Jim: And you had cider and donuts, I think, were one of the refreshments that they usually… Speaking of corn, I think the most lonesome weeks that I ever had in my life, I was working for Russell Cowles. And the Academy school opened. The boys who had not yet graduated returned.
Some of the… A few of the graduates went back for a postgraduate course, or they went on to college. Or some of them, their family had farms, went to work on the farm. And I was the only young man left up at Russell Cowles’ farm.
We had talked about being bound out under the Oliver Smith will, one thing and another. And there was a couple of regular farmers there, a Yazwinski man and Johnny Podlow. And with all due respect to their Polish language and all, I used to wish that they would speak more English, but I think it was easier and more fluent for them to converse in Polish.
And sometimes I’d be alone up in the north meadows with a horse and wagon loading on corn. Sometimes the farmers used to cultivate and plant grass seed in where the old corn had grown. I don’t know if they did it to put nutrients into the soil or to harvest a hay crop there the following year.
But I had learned to tell time by the trolley cars and the trains. I didn’t have a watch, and I hadn’t decided what I was going to do. My mother happened to see an ad in the paper that Foster Brothers Jewelers wanted a young man apprentice to learn the jewelry repair trade.

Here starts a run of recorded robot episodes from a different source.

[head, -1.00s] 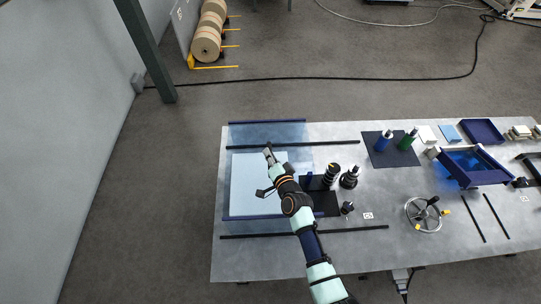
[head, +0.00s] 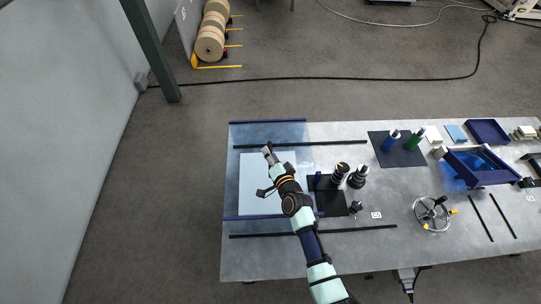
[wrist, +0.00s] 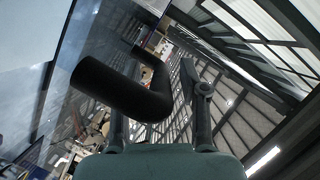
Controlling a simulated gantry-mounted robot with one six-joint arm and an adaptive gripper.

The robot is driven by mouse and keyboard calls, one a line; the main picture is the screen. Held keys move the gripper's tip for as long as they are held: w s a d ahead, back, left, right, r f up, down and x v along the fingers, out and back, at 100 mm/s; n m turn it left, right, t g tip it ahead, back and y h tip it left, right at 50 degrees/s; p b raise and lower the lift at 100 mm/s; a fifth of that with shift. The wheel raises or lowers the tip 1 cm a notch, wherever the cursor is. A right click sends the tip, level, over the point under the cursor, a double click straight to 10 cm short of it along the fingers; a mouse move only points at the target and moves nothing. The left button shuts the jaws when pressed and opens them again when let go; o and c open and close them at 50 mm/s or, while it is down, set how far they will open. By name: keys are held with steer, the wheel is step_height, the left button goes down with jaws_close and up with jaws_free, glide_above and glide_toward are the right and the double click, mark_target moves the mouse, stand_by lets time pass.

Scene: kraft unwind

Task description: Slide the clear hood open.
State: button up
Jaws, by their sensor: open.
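The clear hood (head: 239,134) is a see-through bluish box with dark blue edges at the left end of the table. A pale blue sheet (head: 258,194) shows through it. Two black rails (head: 341,142) run along the table on either side of the hood. My gripper (head: 268,149) is over the hood, near its far side. The wrist view shows a thick black bent handle (wrist: 122,90) crossing between my open fingers, partly hiding the left one. I cannot tell whether the fingers touch it.
Black tool holders (head: 339,174) stand on a black mat right of the hood. Bottles (head: 415,138) on a dark mat, a blue tray (head: 477,178) and a handwheel (head: 432,213) are further right. A grey column (head: 152,50) and wall stand to the left, beyond bare floor.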

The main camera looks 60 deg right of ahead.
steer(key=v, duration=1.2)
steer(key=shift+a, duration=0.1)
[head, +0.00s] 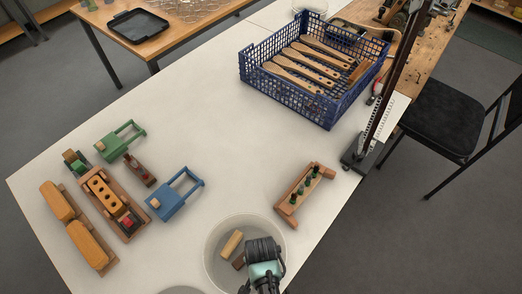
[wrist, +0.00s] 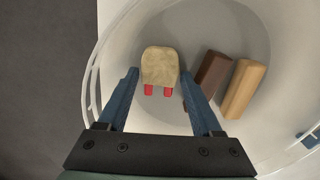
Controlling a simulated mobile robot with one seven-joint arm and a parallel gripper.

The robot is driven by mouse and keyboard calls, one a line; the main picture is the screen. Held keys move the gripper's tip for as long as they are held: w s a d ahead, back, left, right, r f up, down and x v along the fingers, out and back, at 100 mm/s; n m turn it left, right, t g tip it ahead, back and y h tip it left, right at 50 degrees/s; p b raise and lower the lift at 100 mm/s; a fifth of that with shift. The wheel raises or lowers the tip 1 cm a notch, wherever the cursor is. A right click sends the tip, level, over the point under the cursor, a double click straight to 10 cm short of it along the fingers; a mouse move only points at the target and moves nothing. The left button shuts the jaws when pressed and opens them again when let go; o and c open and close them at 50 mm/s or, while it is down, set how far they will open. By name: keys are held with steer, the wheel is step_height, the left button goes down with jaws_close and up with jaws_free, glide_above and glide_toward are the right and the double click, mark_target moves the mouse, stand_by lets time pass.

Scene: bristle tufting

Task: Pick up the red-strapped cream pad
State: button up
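The cream pad (wrist: 160,66) with two red straps lies on the floor of a round pale bin in the wrist view. My gripper (wrist: 160,82) is open, its two blue fingers reaching down into the bin on either side of the pad. There is a gap between the left finger and the pad; the right finger is close to the pad's right edge. In the head view my gripper (head: 262,262) is over the bin (head: 212,240), and the pad is hidden there behind my arm.
A dark brown block (wrist: 212,74) and a tan block (wrist: 243,88) lie in the bin just right of the pad. The bin's wall surrounds my fingers. Wooden toys (head: 107,200), a peg rack (head: 304,194) and a blue crate (head: 335,110) stand on the white table (head: 210,120).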

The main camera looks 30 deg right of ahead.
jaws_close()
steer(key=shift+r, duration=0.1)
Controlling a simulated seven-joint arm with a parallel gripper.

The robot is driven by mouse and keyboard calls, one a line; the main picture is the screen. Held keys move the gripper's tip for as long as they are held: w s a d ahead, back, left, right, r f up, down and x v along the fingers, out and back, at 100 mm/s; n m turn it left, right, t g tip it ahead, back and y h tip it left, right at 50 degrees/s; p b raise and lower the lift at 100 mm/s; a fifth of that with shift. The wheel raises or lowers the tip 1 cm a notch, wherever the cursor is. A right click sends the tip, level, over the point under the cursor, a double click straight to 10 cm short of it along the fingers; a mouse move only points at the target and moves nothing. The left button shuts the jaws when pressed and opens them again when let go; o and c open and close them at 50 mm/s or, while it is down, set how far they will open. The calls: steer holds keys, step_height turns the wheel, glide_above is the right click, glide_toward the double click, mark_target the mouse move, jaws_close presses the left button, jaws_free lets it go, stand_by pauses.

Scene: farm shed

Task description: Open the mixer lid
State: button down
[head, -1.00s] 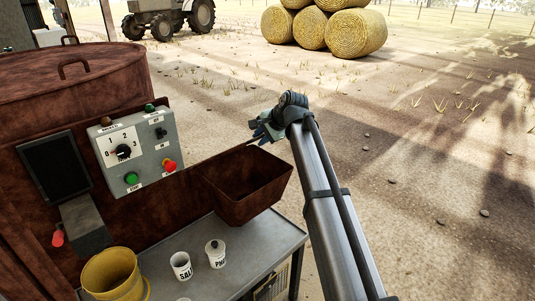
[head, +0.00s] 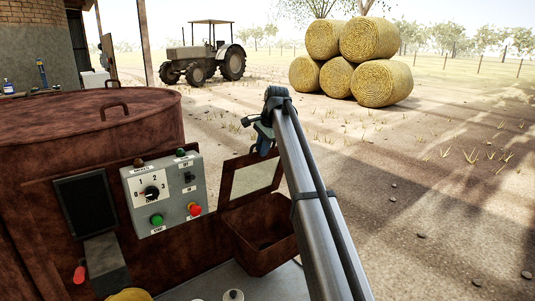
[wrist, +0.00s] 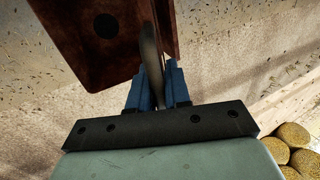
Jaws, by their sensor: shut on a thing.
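The rusty brown mixer stands at the left, with a large round top (head: 85,108) that carries a small bar handle. Low on its right is an open, tapered chute (head: 262,245). A thin framed flap lid (head: 226,182) stands raised above the chute, tilted up. My gripper (head: 263,138) is at the flap's upper edge in the head view. In the wrist view its blue fingers (wrist: 158,88) are shut on a thin grey-brown piece (wrist: 150,50) of the lid, edge or handle, I cannot tell which.
A grey control box (head: 165,190) with a dial and buttons is left of the flap. White cups (head: 233,295) and a yellow bucket (head: 128,295) show at the bottom edge. A tractor (head: 203,55) and hay bales (head: 355,60) are far off.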

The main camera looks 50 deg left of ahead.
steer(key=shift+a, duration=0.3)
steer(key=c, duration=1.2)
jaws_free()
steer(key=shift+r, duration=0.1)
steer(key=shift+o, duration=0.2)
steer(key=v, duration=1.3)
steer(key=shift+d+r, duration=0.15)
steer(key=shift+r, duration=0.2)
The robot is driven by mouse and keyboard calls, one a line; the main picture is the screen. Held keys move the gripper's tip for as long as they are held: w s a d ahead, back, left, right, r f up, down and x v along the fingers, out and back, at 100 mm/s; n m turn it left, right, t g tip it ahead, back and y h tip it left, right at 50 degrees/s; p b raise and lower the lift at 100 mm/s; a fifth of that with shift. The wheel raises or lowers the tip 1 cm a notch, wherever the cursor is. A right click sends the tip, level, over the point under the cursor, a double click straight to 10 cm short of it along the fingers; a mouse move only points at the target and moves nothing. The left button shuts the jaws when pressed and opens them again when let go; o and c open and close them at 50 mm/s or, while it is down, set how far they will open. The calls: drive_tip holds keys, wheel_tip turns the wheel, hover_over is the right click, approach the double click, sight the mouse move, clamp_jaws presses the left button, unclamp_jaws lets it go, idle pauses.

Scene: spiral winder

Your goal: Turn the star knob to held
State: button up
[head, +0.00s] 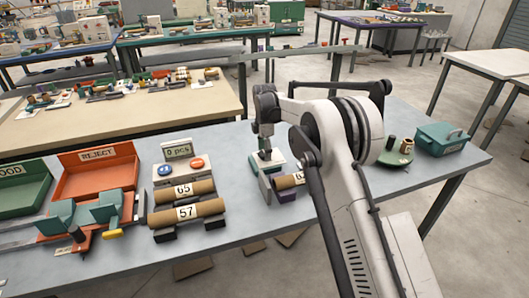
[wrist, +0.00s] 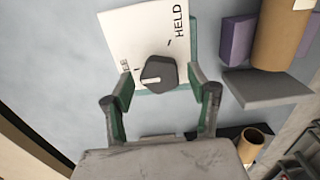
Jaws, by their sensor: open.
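The star knob (wrist: 158,73) is dark grey with a pale pointer mark, and sits on a white label plate (wrist: 128,32) with a green edge. The plate reads HELD at upper right; a partly hidden label ending in EE is at left. The pale mark lies on the knob's left side, towards that label, away from HELD. My gripper (wrist: 160,82) is open, one finger on each side of the knob, with gaps visible. In the head view my gripper (head: 264,153) is over the plate (head: 278,160) and hides the knob.
A purple block (wrist: 237,40) and a cardboard tube (wrist: 280,35) on a grey support stand right of the plate. In the head view, tubes marked 65 and 57 (head: 187,211), a counter box (head: 178,165) and an orange REJECT tray (head: 98,170) are left. A teal box (head: 441,138) is right.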

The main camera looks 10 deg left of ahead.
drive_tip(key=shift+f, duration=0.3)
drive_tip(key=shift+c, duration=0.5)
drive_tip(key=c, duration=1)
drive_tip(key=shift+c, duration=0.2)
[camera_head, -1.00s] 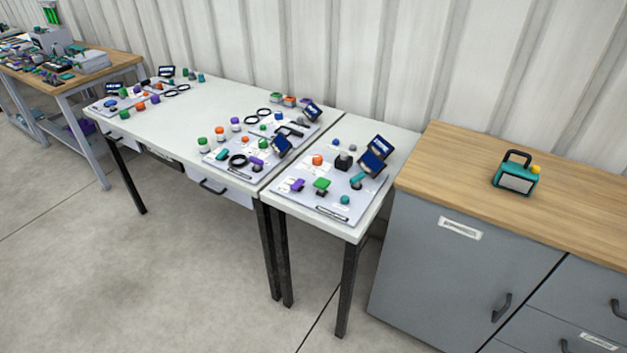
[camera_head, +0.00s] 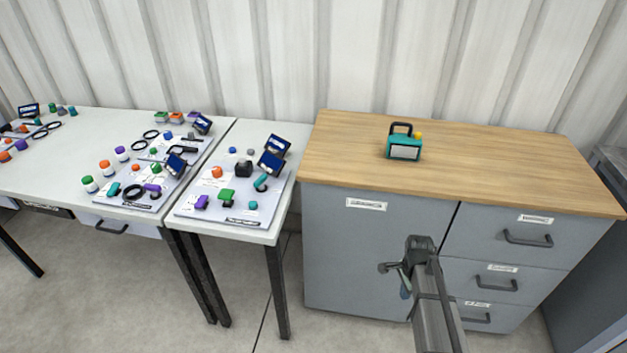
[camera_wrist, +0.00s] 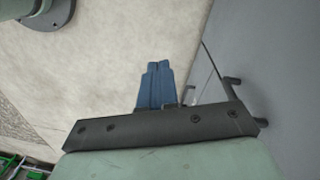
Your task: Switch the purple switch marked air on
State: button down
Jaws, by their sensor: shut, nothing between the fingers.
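A purple switch (camera_head: 201,202) sits at the front left of the panel board (camera_head: 232,216) on the small white table. Another purple part (camera_head: 152,188) is on a board on the longer white table, further left. Their markings are too small to read, so I cannot tell which is marked air. My gripper (camera_head: 405,291) hangs in front of the grey cabinet, low and right of the boards, well apart from them. In the wrist view its blue fingers (camera_wrist: 155,82) are together and empty, over bare floor beside the cabinet.
A wood-topped grey cabinet (camera_head: 345,262) with drawers stands right of the tables. A teal device (camera_head: 405,148) with a black handle is on its top. Green (camera_head: 227,196) and teal (camera_head: 261,182) controls and tilted screens (camera_head: 271,162) crowd the nearest board. Floor in front is clear.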

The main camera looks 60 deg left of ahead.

And so she is the one who sent me up there. And the Foster Brother, one of the Foster Brothers, Clarence, was a hunchback, small stature, little man, sort of squashed out back in front. And he did the interviewing, and he said, let’s see your hands.
Well, I was about six foot tall. I was bronzed as an Indian from being out in the sun and the wind all summer long. He looked at my hands, and they were calloused and broken fingernails, one thing and another.
And he said, my gosh, he says, whatever made you apply for a job of this kind? It’s a microscopic job. It’s very exacting. It’s a sedentary job.
It’s inside job. He said, whatever made you apply for it? I said, well, my mother sent me. So I said, she thought that this would be more compatible.